TASK DESCRIPTION. Provide an exact copy of the data, excluding the images.

[Stored records]
######

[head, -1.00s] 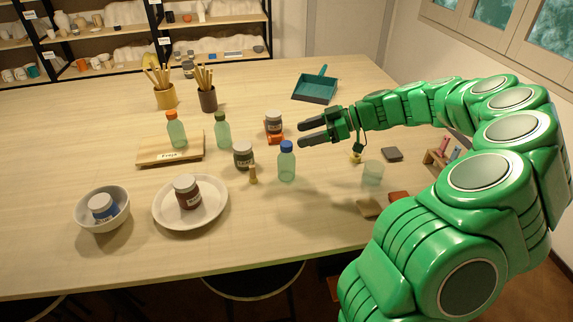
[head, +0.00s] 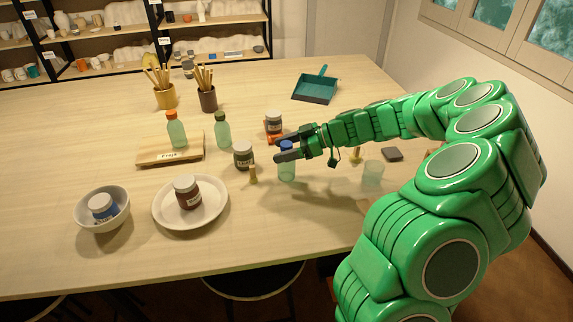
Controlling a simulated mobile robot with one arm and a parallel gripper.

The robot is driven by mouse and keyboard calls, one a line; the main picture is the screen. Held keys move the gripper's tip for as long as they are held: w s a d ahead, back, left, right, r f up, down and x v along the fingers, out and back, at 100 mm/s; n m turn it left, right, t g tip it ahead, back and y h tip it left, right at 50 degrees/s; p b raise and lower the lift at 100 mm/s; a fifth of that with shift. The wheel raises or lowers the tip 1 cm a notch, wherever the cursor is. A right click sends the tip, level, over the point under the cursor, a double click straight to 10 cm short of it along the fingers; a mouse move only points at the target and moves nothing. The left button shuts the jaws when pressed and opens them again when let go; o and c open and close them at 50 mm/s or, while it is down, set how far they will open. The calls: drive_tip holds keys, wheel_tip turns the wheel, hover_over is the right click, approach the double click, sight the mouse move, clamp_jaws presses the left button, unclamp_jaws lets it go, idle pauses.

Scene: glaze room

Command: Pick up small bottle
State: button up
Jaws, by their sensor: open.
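A small pale green bottle with a blue cap (head: 287,172) stands upright near the middle of the table. My gripper (head: 279,149) is open, with its fingers at the height of the cap. One finger passes across the front of the bottle just below the cap, and the cap shows beside it. I cannot tell whether the fingers touch it. A similar bottle with an orange cap (head: 177,132) stands on a wooden board (head: 150,155). Another with a green cap (head: 222,132) stands on the table to the right of the board.
A dark jar (head: 243,155) and a small brass-coloured item (head: 253,175) stand left of the blue-capped bottle. Another jar (head: 274,120) stands behind my gripper on an orange block. A clear cup (head: 373,172) is to the right. A plate (head: 218,213) and bowl (head: 127,205) hold jars.

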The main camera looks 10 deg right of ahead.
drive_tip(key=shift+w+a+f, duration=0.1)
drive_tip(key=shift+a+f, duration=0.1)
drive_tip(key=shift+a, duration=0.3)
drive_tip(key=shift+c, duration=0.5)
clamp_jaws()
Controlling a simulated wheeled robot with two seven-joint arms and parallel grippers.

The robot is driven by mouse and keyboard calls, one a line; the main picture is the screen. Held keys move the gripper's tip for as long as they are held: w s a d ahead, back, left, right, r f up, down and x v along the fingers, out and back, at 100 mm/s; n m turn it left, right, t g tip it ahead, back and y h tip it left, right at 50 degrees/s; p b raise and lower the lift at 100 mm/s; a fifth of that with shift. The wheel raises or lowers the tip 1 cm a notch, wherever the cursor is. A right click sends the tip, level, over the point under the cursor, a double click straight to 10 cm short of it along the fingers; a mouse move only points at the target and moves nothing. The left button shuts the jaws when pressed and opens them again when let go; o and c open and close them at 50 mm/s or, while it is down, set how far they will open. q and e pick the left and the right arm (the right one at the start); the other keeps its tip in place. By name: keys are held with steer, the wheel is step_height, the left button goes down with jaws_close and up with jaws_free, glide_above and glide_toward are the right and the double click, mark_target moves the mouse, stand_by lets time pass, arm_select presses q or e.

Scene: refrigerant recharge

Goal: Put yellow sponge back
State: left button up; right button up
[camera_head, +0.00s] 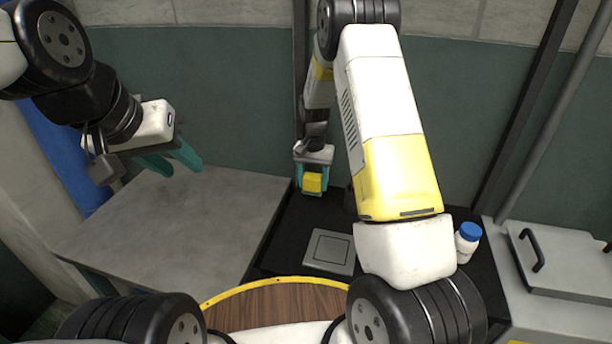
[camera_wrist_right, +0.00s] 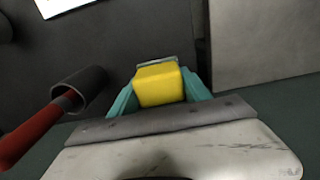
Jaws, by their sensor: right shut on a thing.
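The yellow sponge (camera_head: 312,183) is held between the teal fingers of my right gripper (camera_head: 312,180), at the back of the black surface. In the right wrist view the sponge (camera_wrist_right: 159,85) sits between the two fingers of the right gripper (camera_wrist_right: 160,92), with a thin grey edge showing just beyond it. Whether the sponge touches what lies under it cannot be told. My left gripper (camera_head: 170,161) hangs above the grey table at the left, its teal fingers apart and nothing visible between them.
A grey table (camera_head: 180,225) on the left is bare. A square grey plate (camera_head: 330,250) lies on the black surface. A white bottle with a blue cap (camera_head: 467,242) stands at the right, beside a grey lidded box (camera_head: 565,260). A red-handled tool with a dark cup (camera_wrist_right: 60,105) is near the right gripper.

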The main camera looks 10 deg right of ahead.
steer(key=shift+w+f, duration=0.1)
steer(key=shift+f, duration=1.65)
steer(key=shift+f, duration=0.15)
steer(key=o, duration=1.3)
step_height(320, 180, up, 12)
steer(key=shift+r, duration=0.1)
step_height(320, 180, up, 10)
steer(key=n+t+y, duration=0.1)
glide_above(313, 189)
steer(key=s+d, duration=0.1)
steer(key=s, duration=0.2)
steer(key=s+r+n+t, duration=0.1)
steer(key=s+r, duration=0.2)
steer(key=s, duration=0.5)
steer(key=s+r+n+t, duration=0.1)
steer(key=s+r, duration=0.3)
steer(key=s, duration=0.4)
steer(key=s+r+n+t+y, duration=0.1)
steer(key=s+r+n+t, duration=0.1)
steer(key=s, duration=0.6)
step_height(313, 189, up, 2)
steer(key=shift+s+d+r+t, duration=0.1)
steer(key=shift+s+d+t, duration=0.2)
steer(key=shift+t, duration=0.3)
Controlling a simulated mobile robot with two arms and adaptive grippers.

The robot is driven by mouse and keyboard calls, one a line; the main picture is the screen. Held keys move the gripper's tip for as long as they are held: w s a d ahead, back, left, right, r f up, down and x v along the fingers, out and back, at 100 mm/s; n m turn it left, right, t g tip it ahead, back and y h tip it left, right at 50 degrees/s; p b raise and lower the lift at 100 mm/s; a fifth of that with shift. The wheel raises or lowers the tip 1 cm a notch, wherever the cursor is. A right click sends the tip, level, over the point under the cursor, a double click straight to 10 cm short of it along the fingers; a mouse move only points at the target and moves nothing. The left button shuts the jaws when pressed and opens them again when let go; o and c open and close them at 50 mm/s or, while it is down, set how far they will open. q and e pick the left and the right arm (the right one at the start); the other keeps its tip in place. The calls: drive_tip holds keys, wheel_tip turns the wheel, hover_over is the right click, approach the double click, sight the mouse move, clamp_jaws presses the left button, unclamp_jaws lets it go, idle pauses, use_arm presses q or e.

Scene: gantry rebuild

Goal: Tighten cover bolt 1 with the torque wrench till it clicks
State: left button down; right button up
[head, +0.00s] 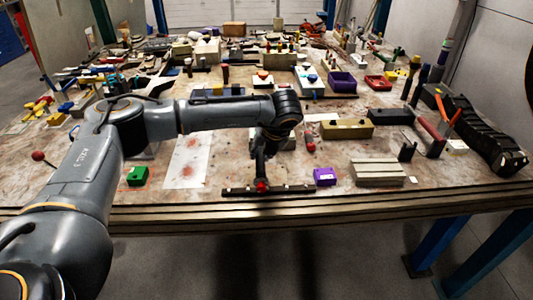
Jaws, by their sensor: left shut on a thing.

######

FULL OUTPUT.
[head, -1.00s] 
[head, +0.00s] 
Controlling a simulated mobile robot with one arm and a parallel gripper.

The robot is driven by mouse and keyboard calls, one a line; the main picture is the screen. Held keys move the gripper's tip for as long as they are held: w s a d ahead, back, left, right, r f up, down and x v along the fingers, out and back, at 100 mm/s; n m turn it left, right, t g tip it ahead, back and y h tip it left, right at 50 degrees/s; p b raise and lower the lift at 100 mm/s; a fifth of that with shift. The wheel raises or lowers the tip 1 cm a notch, wherever the cursor is. A right click sends the tip, level, over the point under the cursor, a double click straight to 10 cm short of it along the fingers; a mouse move only points at the target and moves nothing. The left button shuts the jaws when pressed and opens them again when let go; o and c open and close them at 50 mm/s or, while it is down, set how far they will open. The calls: drive_tip holds keys, wheel_tip turns the wheel, hover_over is the right click, approach the double click, sight the mouse move, clamp_jaws presses the left button, unclamp_jaws lets it go, idle pauses.

Scene: glaze room

Command: Pick up small bottle
State: button up
Jaws, by their sensor: open.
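A small pale green bottle with a blue cap (head: 287,172) stands upright near the middle of the table. My gripper (head: 279,149) is open, with its fingers at the height of the cap. One finger passes across the front of the bottle just below the cap, and the cap shows beside it. I cannot tell whether the fingers touch it. A similar bottle with an orange cap (head: 177,132) stands on a wooden board (head: 150,155). Another with a green cap (head: 222,132) stands on the table to the right of the board.
A dark jar (head: 243,155) and a small brass-coloured item (head: 253,175) stand left of the blue-capped bottle. Another jar (head: 274,120) stands behind my gripper on an orange block. A clear cup (head: 373,172) is to the right. A plate (head: 218,213) and bowl (head: 127,205) hold jars.

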The main camera looks 10 deg right of ahead.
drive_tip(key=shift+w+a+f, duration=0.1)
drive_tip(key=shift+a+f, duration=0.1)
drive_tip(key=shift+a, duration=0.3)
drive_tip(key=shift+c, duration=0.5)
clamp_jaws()
Controlling a simulated wheeled robot with two seven-joint arms and parallel grippers.

The robot is driven by mouse and keyboard calls, one a line; the main picture is the screen. Held keys move the gripper's tip for as long as they are held: w s a d ahead, back, left, right, r f up, down and x v along the fingers, out and back, at 100 mm/s; n m turn it left, right, t g tip it ahead, back and y h tip it left, right at 50 degrees/s; p b raise and lower the lift at 100 mm/s; a fifth of that with shift. The wheel raises or lowers the tip 1 cm a notch, wherever the cursor is. A right click sends the tip, level, over the point under the cursor, a double click straight to 10 cm short of it along the fingers; a mouse move only points at the target and moves nothing. The left button shuts the jaws when pressed and opens them again when let go; o and c open and close them at 50 mm/s or, while it is down, set how far they will open. q and e pick the left and the right arm (the right one at the start); the other keeps its tip in place. By name: keys are held with steer, the wheel is step_height, the left button goes down with jaws_close and up with jaws_free, glide_above and glide_toward are the right and the double click, mark_target moves the mouse, stand_by lets time pass, arm_select presses q or e.

Scene: refrigerant recharge

Goal: Put yellow sponge back
State: left button up; right button up
[camera_head, +0.00s] 
[camera_wrist_right, +0.00s] 
Jaws, by their sensor: right shut on a thing.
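The yellow sponge (camera_head: 312,183) is held between the teal fingers of my right gripper (camera_head: 312,180), at the back of the black surface. In the right wrist view the sponge (camera_wrist_right: 159,85) sits between the two fingers of the right gripper (camera_wrist_right: 160,92), with a thin grey edge showing just beyond it. Whether the sponge touches what lies under it cannot be told. My left gripper (camera_head: 170,161) hangs above the grey table at the left, its teal fingers apart and nothing visible between them.
A grey table (camera_head: 180,225) on the left is bare. A square grey plate (camera_head: 330,250) lies on the black surface. A white bottle with a blue cap (camera_head: 467,242) stands at the right, beside a grey lidded box (camera_head: 565,260). A red-handled tool with a dark cup (camera_wrist_right: 60,105) is near the right gripper.

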The main camera looks 10 deg right of ahead.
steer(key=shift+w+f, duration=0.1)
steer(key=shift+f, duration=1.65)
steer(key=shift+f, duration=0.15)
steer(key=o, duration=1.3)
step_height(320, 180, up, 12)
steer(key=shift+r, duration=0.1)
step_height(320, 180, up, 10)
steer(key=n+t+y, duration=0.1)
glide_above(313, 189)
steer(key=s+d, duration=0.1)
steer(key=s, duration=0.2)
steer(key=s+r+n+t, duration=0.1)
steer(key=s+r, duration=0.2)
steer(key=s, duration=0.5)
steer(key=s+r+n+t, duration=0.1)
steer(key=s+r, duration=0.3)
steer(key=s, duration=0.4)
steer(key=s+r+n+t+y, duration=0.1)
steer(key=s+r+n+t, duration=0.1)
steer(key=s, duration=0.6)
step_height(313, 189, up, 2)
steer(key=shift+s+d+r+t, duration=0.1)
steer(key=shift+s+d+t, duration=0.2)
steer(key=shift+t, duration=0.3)
Controlling a simulated mobile robot with two arms and adaptive grippers.

The robot is driven by mouse and keyboard calls, one a line; the main picture is the screen. Held keys move the gripper's tip for as long as they are held: w s a d ahead, back, left, right, r f up, down and x v along the fingers, out and back, at 100 mm/s; n m turn it left, right, t g tip it ahead, back and y h tip it left, right at 50 degrees/s; p b raise and lower the lift at 100 mm/s; a fifth of that with shift. The wheel raises or lowers the tip 1 cm a notch, wherever the cursor is. A right click sends the tip, level, over the point under the cursor, a double click straight to 10 cm short of it along the fingers; a mouse move only points at the target and moves nothing. The left button shuts the jaws when pressed and opens them again when let go; o and c open and close them at 50 mm/s or, while it is down, set how far they will open. q and e pick the left and the right arm (the right one at the start); the other keeps its tip in place. The calls: drive_tip holds keys, wheel_tip turns the wheel, hover_over is the right click, approach the double click, sight the mouse move, clamp_jaws presses the left button, unclamp_jaws lets it go, idle pauses, use_arm presses q or e.

Scene: gantry rebuild

Goal: Tighten cover bolt 1 with the torque wrench till it clicks
State: left button down; right button up
[head, +0.00s] 
Jaws, by their sensor: left shut on a thing.

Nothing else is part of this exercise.